Minat Antonio pada pengembangan ekonomi Islam muncul setelah melihat ketertinggalan ekonomi umat Islam. Menurutnya, ini terjadi karena Islam “hanya diwujudkan dalam bentuk ritualisme ibadah, diingat pada saat kelahiran bayi, ijab kabul pernikahan, serta penguburan mayat,” terang Antonio dalam Bank Syariah dari Teori ke Praktik.
Baca juga: Kasus Bank Vanuatu di Indonesia
Antonio melihat umat Islam telah mengubur Islam “dalam-dalam dengan tangannya sendiri” karena memarjinalkan Islam dari dunia perbankan, asuransi, pasar modal, pembiayaan proyek, dan transaksi ekspor-impor. Dia juga mengkritik keras pandangan bahwa Islam tak terkait dengan bank dan pasar uang.
Antonio memandang sistem ekonomi yang selama ini dianut oleh sebagian besar negara dunia telah terbukti gagal membangun keseimbangan ekonomi. Buktinya krisis ekonomi di berbagai negara Asia pada 1997 dan rontoknya bank-bank konvensional Indonesia pada masa yang sama. Karena itulah, dia menawarkan gagasan ekonomi Islam. Salah satu bentuknya perbankan syariah.

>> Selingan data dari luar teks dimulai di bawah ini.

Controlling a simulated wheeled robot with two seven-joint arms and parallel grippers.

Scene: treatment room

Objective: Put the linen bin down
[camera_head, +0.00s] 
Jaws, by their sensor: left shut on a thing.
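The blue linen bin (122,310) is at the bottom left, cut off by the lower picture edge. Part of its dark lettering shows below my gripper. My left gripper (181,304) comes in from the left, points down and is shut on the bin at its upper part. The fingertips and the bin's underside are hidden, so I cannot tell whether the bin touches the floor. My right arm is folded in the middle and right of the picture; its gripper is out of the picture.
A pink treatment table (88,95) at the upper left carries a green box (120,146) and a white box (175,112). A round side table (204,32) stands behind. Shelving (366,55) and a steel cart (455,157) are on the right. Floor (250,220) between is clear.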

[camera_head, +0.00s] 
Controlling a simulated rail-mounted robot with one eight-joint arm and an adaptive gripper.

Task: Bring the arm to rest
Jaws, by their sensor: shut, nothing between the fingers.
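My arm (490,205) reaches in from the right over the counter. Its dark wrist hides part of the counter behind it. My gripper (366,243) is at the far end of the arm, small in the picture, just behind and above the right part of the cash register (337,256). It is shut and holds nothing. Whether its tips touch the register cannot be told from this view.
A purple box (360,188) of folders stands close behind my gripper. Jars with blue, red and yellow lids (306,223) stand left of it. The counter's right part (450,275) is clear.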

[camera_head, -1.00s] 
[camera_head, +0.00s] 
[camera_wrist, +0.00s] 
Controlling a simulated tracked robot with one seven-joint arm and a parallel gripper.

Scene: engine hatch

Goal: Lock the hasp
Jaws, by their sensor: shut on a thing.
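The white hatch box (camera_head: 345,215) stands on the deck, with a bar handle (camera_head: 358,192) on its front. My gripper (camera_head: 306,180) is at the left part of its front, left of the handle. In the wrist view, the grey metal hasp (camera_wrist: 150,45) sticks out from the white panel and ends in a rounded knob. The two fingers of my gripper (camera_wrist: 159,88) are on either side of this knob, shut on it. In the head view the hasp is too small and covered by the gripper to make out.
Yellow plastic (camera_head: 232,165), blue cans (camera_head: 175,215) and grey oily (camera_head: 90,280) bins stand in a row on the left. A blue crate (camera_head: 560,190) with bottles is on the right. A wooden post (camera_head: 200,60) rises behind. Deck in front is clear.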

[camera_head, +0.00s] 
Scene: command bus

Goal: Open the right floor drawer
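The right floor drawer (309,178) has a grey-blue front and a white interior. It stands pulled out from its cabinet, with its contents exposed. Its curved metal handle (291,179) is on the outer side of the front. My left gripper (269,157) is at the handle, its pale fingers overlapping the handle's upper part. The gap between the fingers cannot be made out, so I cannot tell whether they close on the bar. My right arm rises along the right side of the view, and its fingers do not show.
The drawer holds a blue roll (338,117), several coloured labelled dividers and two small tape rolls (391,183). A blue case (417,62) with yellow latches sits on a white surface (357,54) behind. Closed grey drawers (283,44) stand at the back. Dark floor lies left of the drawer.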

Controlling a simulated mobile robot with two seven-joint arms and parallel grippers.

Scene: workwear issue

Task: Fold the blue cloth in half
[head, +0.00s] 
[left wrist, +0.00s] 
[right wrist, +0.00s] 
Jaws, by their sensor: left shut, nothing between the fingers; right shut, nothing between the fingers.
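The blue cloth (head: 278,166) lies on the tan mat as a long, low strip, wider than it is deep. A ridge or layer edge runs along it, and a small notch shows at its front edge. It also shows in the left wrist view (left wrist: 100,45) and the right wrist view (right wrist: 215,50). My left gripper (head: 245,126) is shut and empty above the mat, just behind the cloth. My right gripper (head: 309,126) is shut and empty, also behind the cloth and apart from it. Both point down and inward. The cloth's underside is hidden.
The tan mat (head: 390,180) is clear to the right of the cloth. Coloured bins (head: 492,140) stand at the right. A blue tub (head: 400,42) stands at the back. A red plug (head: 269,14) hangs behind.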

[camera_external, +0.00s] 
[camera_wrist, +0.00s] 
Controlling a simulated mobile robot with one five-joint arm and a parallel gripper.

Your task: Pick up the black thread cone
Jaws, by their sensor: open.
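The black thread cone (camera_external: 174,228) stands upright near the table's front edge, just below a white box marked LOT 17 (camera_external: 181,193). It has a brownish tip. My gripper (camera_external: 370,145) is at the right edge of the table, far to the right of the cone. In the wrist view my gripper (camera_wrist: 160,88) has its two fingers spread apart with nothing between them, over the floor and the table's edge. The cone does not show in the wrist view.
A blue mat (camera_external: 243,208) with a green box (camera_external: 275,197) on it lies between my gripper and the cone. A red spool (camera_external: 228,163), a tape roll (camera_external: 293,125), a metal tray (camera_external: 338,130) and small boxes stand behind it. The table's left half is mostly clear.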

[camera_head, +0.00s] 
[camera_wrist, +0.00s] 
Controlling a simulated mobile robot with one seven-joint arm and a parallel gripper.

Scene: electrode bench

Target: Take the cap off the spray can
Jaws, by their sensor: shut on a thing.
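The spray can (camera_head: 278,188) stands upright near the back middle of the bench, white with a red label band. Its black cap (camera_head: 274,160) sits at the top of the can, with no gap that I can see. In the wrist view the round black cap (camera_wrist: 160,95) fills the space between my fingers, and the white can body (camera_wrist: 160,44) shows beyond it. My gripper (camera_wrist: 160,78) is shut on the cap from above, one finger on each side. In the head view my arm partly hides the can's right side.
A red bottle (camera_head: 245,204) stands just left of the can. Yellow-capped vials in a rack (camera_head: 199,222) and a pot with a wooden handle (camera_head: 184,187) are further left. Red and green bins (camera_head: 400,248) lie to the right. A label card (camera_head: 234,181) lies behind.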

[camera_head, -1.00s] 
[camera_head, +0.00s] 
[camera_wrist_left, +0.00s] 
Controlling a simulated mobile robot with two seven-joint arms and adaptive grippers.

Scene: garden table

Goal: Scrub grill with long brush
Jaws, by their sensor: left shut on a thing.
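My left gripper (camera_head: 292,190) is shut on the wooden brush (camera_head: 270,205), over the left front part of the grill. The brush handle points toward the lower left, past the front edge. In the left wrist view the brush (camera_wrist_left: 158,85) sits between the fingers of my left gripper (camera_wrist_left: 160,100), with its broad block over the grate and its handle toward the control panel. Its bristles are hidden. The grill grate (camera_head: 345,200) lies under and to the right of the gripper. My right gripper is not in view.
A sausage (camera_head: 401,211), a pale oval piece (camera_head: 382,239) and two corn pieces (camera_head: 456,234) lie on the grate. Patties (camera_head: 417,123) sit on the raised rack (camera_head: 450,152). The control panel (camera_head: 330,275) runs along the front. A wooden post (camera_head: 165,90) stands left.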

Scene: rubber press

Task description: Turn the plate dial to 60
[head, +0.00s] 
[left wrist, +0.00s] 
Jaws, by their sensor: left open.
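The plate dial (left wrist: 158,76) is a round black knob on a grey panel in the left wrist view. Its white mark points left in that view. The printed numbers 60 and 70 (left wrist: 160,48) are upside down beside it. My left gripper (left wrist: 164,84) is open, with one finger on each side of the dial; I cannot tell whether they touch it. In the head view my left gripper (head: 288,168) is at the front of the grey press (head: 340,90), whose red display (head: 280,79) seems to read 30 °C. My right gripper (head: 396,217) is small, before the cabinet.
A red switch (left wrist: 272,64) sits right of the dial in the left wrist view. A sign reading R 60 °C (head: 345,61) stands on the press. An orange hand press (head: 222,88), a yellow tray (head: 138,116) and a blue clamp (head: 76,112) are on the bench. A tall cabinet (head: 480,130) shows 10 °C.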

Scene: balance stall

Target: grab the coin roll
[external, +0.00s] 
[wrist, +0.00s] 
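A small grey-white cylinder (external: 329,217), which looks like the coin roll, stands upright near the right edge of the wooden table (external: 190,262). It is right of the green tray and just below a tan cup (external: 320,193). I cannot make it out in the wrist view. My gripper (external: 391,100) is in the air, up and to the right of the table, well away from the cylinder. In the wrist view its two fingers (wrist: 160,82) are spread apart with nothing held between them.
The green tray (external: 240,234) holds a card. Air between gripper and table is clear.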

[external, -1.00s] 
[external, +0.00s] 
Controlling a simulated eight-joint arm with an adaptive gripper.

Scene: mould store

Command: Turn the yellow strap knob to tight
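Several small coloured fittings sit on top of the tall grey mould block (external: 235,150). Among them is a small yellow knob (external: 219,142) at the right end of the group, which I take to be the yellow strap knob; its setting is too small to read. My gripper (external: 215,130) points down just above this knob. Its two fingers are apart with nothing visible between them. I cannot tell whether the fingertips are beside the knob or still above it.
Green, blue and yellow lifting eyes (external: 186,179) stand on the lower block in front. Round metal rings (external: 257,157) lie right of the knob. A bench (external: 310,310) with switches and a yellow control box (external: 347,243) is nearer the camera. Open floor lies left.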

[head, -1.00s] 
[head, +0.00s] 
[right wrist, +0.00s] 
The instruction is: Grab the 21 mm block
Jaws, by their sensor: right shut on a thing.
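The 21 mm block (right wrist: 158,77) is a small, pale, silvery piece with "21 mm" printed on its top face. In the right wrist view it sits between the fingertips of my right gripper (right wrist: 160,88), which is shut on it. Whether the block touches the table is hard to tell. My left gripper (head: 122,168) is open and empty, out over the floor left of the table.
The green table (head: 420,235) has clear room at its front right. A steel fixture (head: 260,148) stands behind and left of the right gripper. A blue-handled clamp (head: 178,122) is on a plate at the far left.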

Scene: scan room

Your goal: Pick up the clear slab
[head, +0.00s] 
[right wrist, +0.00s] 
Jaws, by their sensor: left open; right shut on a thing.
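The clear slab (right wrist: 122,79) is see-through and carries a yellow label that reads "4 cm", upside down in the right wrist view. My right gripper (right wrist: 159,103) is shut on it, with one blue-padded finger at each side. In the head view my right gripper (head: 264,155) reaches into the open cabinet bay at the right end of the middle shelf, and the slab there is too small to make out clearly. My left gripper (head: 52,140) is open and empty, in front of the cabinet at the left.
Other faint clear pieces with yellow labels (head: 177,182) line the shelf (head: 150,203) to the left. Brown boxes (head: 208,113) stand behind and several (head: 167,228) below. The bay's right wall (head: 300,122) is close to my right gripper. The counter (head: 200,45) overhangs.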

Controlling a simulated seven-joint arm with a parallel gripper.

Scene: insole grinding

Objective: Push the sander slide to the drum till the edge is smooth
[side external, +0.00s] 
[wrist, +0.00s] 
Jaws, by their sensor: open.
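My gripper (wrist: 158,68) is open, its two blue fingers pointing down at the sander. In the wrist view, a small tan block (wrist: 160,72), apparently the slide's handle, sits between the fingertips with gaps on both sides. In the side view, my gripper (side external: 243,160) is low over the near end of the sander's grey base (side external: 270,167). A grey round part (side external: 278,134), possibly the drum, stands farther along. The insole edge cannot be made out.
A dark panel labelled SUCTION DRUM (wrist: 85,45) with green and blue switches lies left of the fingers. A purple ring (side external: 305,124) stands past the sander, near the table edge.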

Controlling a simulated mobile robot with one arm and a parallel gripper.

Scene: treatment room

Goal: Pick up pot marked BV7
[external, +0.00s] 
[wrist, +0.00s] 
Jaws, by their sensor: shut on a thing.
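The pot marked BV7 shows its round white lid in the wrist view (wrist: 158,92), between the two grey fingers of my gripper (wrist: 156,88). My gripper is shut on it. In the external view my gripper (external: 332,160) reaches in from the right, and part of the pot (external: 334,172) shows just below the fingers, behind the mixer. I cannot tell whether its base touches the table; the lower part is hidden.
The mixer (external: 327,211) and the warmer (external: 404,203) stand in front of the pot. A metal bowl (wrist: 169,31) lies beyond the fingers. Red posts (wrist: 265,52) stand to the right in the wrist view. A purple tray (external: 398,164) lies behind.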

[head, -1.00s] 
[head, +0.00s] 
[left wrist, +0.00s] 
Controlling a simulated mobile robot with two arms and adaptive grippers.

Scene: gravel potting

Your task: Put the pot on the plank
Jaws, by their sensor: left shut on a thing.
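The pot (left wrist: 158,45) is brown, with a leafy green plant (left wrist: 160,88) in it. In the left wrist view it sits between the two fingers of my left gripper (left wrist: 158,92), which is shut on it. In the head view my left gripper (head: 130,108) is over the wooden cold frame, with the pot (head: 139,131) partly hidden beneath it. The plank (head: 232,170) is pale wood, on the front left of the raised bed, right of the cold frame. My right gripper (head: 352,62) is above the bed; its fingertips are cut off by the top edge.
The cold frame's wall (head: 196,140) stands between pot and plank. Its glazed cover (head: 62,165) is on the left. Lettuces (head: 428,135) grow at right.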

Bagi Antonio, perbankan syariah hanyalah satu sub-unit dari unit finansial Islam. Lalu unit finansial Islam juga hanya satu sub-unit kecil dari sistem ekonomi syariah. Kemudian ekonomi syariah pun “bagian integral dari sistem Islam yang maha luas.” Dari skema itu, dia memprediksi keberhasilan sistem perbankan syariah akan tercapai bila ada dukungan dari sub unit lain dari sistem ekonomi.